--- START OF Dataset section ---

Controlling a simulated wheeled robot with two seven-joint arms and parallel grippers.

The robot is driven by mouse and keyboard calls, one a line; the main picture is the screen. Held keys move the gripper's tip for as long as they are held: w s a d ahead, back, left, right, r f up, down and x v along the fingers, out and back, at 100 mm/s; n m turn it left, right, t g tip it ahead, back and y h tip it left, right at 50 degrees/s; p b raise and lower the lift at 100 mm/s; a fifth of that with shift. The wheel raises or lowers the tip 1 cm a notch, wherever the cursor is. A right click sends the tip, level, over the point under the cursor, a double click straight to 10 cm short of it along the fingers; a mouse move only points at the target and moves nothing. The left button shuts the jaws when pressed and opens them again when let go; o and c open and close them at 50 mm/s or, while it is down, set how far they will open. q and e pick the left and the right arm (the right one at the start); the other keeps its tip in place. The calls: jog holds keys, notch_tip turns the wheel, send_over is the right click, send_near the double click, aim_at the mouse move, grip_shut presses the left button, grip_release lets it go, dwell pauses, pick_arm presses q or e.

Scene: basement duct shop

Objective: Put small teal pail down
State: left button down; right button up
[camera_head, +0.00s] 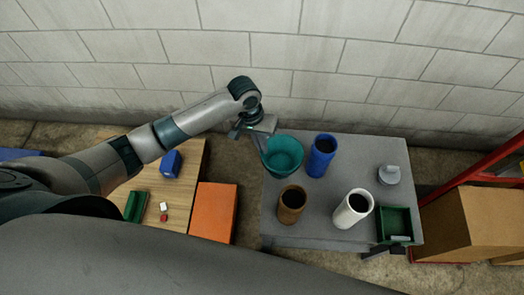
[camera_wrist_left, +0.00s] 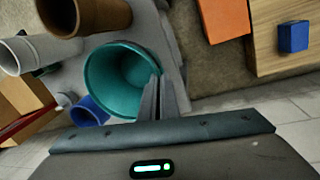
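The small teal pail (camera_head: 283,158) is upright or nearly so, at the back left corner of the grey table (camera_head: 325,208). My left gripper (camera_head: 251,131) is at the pail's left rim. In the left wrist view, the fingers (camera_wrist_left: 160,95) are close together with the rim of the pail (camera_wrist_left: 112,82) between them. The pail looks empty. Its base is hidden, so I cannot tell whether it touches the tabletop. My right gripper is not in view.
A blue cylinder (camera_head: 321,156) stands close right of the pail, and a brown one (camera_head: 291,205) in front. A white cylinder (camera_head: 352,210), grey lidded item (camera_head: 389,175) and green bin (camera_head: 396,222) are further right. A wooden table (camera_head: 185,190) and orange box (camera_head: 213,212) lie left.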

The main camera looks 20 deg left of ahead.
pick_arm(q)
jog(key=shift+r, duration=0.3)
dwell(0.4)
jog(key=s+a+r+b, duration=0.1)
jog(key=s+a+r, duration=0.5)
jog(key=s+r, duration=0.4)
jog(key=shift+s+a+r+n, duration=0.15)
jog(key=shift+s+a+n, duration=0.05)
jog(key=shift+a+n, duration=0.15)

--- END OF Dataset section ---

Omit every picture, then repeat the remaining data exactly as it appears above.

▸ **Task result**:
Controlling a simulated wheeled robot with two seven-joint arms and parallel grippers.

The robot is driven by mouse and keyboard calls, one a line; the main picture is the screen. Held keys move the gripper's tip for as long as they are held: w s a d ahead, back, left, right, r f up, down and x v along the fingers, out and back, at 100 mm/s; n m turn it left, right, t g tip it ahead, back and y h tip it left, right at 50 degrees/s; p b raise and lower the lift at 100 mm/s; a fifth of that with shift. The wheel raises or lowers the tip 1 cm a notch, wherever the cursor is. A right click sends the tip, level, over the point under the cursor, a double click straight to 10 cm short of it along the fingers; a mouse move only points at the target and moves nothing. The left button shuts the jaws when pressed and opens them again when let go; o and c open and close them at 50 mm/s or, while it is down, set how far they will open. q and e pick the left and the right arm (the right one at the start); the other keeps its tip in place. The calls: jog holds keys, notch_tip turns the wheel, send_over is the right click, send_near the double click, aim_at the mouse move, grip_shut presses the left button, grip_release lets it go, dwell pauses, pick_arm presses q or e.

Scene: basement duct shop

Objective: Put small teal pail down
State: left button down; right button up
[camera_head, +0.00s] 
[camera_wrist_left, +0.00s] 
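The small teal pail (camera_head: 283,158) is upright or nearly so, at the back left corner of the grey table (camera_head: 325,208). My left gripper (camera_head: 251,131) is at the pail's left rim. In the left wrist view, the fingers (camera_wrist_left: 160,95) are close together with the rim of the pail (camera_wrist_left: 112,82) between them. The pail looks empty. Its base is hidden, so I cannot tell whether it touches the tabletop. My right gripper is not in view.
A blue cylinder (camera_head: 321,156) stands close right of the pail, and a brown one (camera_head: 291,205) in front. A white cylinder (camera_head: 352,210), grey lidded item (camera_head: 389,175) and green bin (camera_head: 396,222) are further right. A wooden table (camera_head: 185,190) and orange box (camera_head: 213,212) lie left.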

The main camera looks 20 deg left of ahead.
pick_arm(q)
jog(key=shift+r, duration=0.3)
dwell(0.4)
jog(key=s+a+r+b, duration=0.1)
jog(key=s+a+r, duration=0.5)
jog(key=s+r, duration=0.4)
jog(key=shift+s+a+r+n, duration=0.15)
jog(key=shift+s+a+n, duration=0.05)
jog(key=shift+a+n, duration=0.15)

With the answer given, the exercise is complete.